I have taken the approach of being up front with potential clients about what I can give them for free and what they should expect to pay for (i.e., a paid consultation or a retainer to provide them legal services). I have also tried to explain to them that the meaning they seek from me is on a continuum. If all they seek is a basic visitor permit or student permit or if they are highly skilled at dealing with bureaucracy, they may not need my services at all. But if they need something more complex or if the matter involves litigation (such as an appeal hearing or a refugee hearing or a matter before the Federal Court of Canada), they will need my services or the services of someone like me.

I also prepared basic explanations entitled “More than just filling out forms” and “Why hire us” and put them at the front of my website to make what I do more explicit.
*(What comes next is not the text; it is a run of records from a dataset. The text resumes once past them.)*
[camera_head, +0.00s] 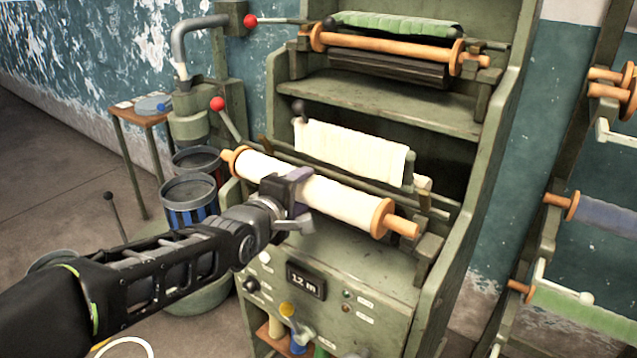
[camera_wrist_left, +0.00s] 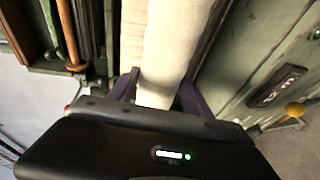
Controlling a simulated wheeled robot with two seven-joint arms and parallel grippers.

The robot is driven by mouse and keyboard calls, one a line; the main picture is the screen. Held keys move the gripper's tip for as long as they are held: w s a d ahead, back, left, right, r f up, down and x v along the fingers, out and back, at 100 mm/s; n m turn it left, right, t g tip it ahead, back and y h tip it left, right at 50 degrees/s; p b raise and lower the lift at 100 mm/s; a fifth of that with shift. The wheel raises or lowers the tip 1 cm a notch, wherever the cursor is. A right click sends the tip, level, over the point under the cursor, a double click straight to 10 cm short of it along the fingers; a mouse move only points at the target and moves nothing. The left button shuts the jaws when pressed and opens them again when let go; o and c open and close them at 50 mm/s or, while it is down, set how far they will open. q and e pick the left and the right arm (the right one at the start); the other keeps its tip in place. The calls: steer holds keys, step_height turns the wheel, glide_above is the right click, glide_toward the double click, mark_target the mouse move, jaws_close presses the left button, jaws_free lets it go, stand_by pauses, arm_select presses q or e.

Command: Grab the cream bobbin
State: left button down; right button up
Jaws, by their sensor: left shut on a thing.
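The cream bobbin (camera_head: 340,198) is a long roll of cream cloth with orange wooden flanges and end pegs. It lies across the front of the green machine, tilted down to the right in the head view. My left gripper (camera_head: 290,198) is shut on the roll near its middle, and its fingers hide part of the cloth. In the left wrist view the cream roll (camera_wrist_left: 165,60) runs up between the two fingers of my left gripper (camera_wrist_left: 158,92). My right gripper is in neither view.
The green machine (camera_head: 390,285) has a "12 m" display (camera_head: 305,281) below the roll. A cream cloth (camera_head: 350,150) hangs behind it. A green roll (camera_head: 395,25) sits above. Metal buckets (camera_head: 190,200) stand left. A rack with other bobbins (camera_head: 605,215) stands right.

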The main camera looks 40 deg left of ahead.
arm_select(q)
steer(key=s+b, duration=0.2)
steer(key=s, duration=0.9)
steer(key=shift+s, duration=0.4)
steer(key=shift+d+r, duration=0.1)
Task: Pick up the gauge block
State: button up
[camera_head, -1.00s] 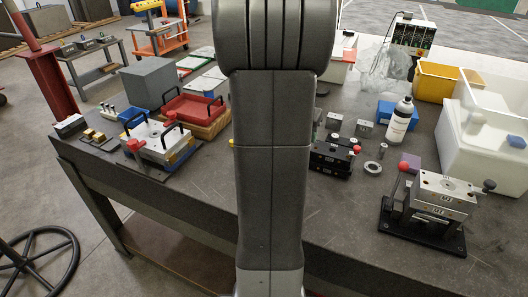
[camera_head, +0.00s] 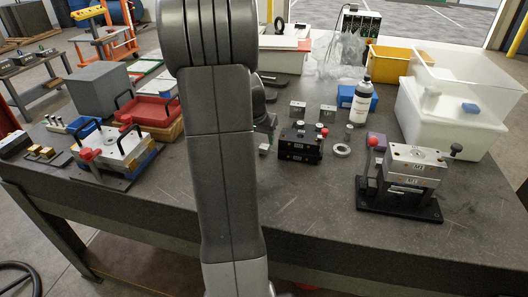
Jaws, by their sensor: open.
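Two small grey metal blocks stand on the dark bench right of my arm, a left one (camera_head: 297,107) and a right one (camera_head: 327,114). A smaller pale block (camera_head: 264,149) lies close to my arm, left of a black fixture (camera_head: 299,143) with a red knob. I cannot tell for sure which of these is the gauge block. My arm runs up the picture left of them, and its dark wrist part shows just behind it. My gripper is hidden behind the arm, so its place relative to the blocks does not show.
A mould base (camera_head: 118,150) is at left. The front middle bench is clear.

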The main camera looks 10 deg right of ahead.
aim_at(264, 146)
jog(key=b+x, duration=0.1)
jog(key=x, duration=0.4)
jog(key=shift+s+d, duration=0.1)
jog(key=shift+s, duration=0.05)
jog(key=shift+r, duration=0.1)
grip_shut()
In this sense, the client chooses but the client does not always understand what they are choosing and why it has a value. The value proposition, for some clients makes itself apparent not at the retainer stage but much later, when they see what experienced legal counsel can do for them and they have an “a ha” moment. I wait for such moments.

Monetizing, a word I dislike, the knowledge I have or my ability to create meaning for my client, is a constant challenge in this time of much data, little attention span and unreasonable expectations. Explaining what I do and setting reasonable expectations, is an approach that works for me.